Выбрать главу

Когда Швейцер прибыл в Аспен, он узнал также, что приглашен принять участие не только в гётевском празднике, но и в музыкальном фестивале.

Виктор Бабин говорил доктору:

— Приехали уже музыканты симфонического оркестра под руководством Митропопуло. Вчера прилетел Артур Рубинштейн. Ждали только вас.

Доктор качал головой и улыбался в усы:

— Что ж, придется, видимо, работать и по ночам, как об этом пишут ваши газеты.

И началось. Пресс-конференции, записи органных концертов на граммофонные пластинки, радиоинтервью — все короткое время пребывания в Аспене было заполнено делами и деловыми встречами.

К сожалению, на самочувствие Швейцера дурно повлиял разреженный горный воздух, и доктор пробыл в Аспене только два дня. Но его речь о Гёте, которую он произнес сначала по-французски, а затем по-немецки, его игра на рояле в маленькой уютной гостинице, его юмор и человечность произвели на гостей праздника и на публику глубокое впечатление. Американцы были удивлены сердечностью и откровенностью, которые этот седой человек проявлял в беседах с каждым, будь то знаменитый писатель или простой студент.

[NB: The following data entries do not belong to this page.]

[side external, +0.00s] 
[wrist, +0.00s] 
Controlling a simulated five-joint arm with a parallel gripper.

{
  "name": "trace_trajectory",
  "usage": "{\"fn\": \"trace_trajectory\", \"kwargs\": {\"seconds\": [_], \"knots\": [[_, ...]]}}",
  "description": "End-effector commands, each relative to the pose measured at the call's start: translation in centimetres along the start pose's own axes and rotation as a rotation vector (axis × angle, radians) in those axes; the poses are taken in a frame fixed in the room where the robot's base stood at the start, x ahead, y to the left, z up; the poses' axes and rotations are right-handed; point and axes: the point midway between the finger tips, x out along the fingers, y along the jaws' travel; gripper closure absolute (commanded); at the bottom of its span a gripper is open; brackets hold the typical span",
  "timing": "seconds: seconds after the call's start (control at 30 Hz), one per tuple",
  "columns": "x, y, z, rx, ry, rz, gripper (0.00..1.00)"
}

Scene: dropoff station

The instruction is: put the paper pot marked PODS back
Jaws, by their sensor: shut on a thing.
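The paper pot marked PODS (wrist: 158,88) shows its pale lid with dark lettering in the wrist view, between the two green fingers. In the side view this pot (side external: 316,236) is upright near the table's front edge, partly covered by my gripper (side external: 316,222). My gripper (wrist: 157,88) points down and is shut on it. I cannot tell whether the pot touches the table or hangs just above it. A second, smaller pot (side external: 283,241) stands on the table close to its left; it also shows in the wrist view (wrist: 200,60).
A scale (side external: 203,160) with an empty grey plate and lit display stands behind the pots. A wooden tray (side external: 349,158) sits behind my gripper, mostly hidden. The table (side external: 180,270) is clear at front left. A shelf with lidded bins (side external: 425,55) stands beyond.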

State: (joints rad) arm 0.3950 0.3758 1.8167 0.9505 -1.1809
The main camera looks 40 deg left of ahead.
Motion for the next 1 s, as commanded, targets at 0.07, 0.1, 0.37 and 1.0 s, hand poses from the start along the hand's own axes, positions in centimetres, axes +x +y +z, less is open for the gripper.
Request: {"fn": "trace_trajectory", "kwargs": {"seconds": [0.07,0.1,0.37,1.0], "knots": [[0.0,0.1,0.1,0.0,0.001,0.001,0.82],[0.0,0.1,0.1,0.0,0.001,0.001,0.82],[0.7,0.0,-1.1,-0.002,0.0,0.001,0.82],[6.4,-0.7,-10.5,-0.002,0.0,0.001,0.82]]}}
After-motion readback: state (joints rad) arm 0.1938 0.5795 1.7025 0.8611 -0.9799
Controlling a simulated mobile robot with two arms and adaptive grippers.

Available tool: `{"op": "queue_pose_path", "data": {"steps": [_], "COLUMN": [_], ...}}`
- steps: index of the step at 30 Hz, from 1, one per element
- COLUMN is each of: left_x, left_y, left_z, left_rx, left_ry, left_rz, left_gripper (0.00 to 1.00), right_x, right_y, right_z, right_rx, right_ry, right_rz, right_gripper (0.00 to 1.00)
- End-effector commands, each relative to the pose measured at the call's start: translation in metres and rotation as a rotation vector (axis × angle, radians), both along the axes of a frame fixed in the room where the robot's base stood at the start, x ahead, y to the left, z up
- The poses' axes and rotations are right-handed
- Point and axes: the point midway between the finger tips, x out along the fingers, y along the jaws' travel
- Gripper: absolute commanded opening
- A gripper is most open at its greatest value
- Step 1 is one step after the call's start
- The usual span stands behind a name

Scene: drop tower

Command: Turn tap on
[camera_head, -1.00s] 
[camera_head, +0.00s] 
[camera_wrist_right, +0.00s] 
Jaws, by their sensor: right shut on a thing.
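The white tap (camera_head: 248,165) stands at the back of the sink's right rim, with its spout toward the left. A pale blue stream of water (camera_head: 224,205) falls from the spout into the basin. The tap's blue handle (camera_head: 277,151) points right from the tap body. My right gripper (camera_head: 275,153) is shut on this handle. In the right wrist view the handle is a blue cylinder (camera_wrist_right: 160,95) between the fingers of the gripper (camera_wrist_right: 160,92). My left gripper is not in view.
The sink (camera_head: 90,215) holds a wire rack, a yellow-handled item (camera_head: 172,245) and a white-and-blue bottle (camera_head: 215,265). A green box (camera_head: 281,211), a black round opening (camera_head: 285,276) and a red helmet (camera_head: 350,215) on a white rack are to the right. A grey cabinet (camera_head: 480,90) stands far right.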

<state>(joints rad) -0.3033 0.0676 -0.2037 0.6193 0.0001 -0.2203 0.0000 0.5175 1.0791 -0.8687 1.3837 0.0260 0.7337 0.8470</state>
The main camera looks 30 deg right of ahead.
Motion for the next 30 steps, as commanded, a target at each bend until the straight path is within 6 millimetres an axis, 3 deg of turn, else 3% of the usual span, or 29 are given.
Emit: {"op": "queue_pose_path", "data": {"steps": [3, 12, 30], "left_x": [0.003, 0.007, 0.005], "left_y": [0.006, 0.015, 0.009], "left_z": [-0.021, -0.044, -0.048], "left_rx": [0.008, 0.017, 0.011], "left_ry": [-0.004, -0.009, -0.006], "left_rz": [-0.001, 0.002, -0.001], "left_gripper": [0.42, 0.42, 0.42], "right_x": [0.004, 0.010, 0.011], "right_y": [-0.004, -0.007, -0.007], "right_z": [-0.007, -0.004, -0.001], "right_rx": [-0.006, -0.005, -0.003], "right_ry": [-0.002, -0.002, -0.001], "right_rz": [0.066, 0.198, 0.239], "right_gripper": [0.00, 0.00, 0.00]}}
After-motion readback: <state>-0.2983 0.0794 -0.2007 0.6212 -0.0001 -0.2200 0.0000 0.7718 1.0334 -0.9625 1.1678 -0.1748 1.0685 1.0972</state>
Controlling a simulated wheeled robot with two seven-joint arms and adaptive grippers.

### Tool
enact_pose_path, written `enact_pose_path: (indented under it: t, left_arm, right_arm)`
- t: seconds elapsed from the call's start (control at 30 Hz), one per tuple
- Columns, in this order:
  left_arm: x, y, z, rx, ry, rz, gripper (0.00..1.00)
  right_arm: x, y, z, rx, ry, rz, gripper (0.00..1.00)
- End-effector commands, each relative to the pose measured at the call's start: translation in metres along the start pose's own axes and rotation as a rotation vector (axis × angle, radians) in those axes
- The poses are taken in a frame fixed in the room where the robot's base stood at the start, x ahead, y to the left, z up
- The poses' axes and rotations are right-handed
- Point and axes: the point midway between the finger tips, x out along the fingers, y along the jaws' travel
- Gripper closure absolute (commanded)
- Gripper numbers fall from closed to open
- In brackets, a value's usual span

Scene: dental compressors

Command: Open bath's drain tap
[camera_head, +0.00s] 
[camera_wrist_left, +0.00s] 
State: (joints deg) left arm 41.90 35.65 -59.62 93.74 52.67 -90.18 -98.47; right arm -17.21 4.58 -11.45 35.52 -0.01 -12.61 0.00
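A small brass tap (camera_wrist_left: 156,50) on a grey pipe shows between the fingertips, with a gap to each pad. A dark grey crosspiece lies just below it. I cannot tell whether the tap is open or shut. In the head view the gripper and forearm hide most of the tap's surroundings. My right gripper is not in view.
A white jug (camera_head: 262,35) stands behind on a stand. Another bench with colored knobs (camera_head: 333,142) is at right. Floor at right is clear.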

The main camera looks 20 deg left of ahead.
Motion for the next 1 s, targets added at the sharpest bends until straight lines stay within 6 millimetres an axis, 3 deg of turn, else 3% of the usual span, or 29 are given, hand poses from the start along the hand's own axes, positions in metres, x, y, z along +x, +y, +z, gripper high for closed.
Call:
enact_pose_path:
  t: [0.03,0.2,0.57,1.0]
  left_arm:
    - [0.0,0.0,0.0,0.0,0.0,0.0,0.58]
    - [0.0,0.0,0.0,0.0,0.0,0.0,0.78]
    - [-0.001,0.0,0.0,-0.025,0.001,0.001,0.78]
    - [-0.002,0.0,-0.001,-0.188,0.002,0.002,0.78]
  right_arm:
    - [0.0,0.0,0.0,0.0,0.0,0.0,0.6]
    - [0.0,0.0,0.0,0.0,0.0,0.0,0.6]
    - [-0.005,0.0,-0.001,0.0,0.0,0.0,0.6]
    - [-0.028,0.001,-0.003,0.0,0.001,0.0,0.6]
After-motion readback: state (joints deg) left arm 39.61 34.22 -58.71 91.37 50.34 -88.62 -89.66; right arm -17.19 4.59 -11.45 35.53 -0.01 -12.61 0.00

За два дня пребывания в Аспене доктор очень устал. Он жаждал скорее добраться до Принстона и увидеться с Эйнштейном, но запланированным пресс-конференциям с его участием, казалось, не будет конца. Какой-то особенно настойчивый корреспондент следовал за доктором буквально по пятам и просил:

— Дайте мне пример того, что вы называете «уважением к жизни»!

Однажды, это было уже незадолго до отъезда, Швейцер полусердито, полушутливо ответил ему:

— Я, Альберт Швейцер, есть одно из проявлений жизни. И чтобы этому проявлению жизни можно было существовать нормально, необходимо, чтобы вы оставили его в покое. Вот вам самый конкретный пример практического применения принципа «уважение к жизни». Последуйте ему, прошу вас!

***

Вечером перед отъездом Швейцера пригласили посмотреть выступление индейцев. Доктор согласился, но с неохотой. Надо было спускаться к озеру. Выступление предполагалось на открытой площадке, и говорили, что, возможно, придется стоять.

Но, по мере того как приближалась цель похода, настроение Швейцера менялось. В ущелье, по дну которого пролегала дорога, таилась приятная прохлада. Небо над ущельем нависало таинственным темно-синим пологом. Сумрачные очертания скал и какие-то странные мерцающие огни на озере — все это настраивало на возвышенный лад.

Вскоре путники вышли на широкую поляну, границы которой со стороны гор поросли кустарником, а со стороны озера — невысокими деревцами. Посреди поляны горел костер. Его пламя стремительно рвалось ввысь. У костра красивые меднолицые люди в головных уборах из разноцветных перьев танцевали медленный ритмический танец. В такт движениям они пели, торжественно и протяжно.

Швейцер попросил перевести, о чем поют танцующие, и переводчик мистер Эмери Росс пояснил:

— Это ночное песнопение американских индейцев племени навахов. А говорится в нем вот о чем:

Я иду — предо мной красота.

Я иду — позади красота.

Я иду — подо мной красота.

Я иду — надо мной красота.

Впереди меня ждет красота,

И конец всему — красота...

Индейцы пели, переводчик переводил, а Швейцер, потрясенный мудростью народной песни, повторял про себя:

Впереди меня ждет красота

и конец всему — красота...

Он уехал из Аспена под впечатлением красочного ночного зрелища и более чем когда-либо уверенный в том, что жизнь — это великое чудо, дарованное человеку природой, и что служить жизни, ее развитию, ее совершенствованию — самое высокое благо.

...И вот — Принстон. Институт высших исследований, Фулд-Холл. Длинный дом с куполом. Швейцер поднимается в лифте и идет по бесконечному коридору. Кабинет № 103, 107... А ему нужен № 115. Ага, вот и 115. Дoктop тихонечко стучит. Дверь открывается — и на пороге вырастает хозяин кабинета Альберт Эйнштейн. Его мягкие седые волосы словно летят по ветру. Широко открытые, излучающие сердечность глаза смотрят немного рассеянно и устало.

Эйнштейн обнимает гостя и вводит его в свой кабинет. Это просторная полупустая комната. У окна стоит большой письменный стол. Позади стола — огромная черная доска. На доске — написанные мелом перечеркнутые формулы, выкладки.

Обстановку комнаты дополняют кожаные кресла, кушетка и стеллажи с книгами. Ни картин, ни цветов — ничего, что отвлекало бы внимание, в комнате нет.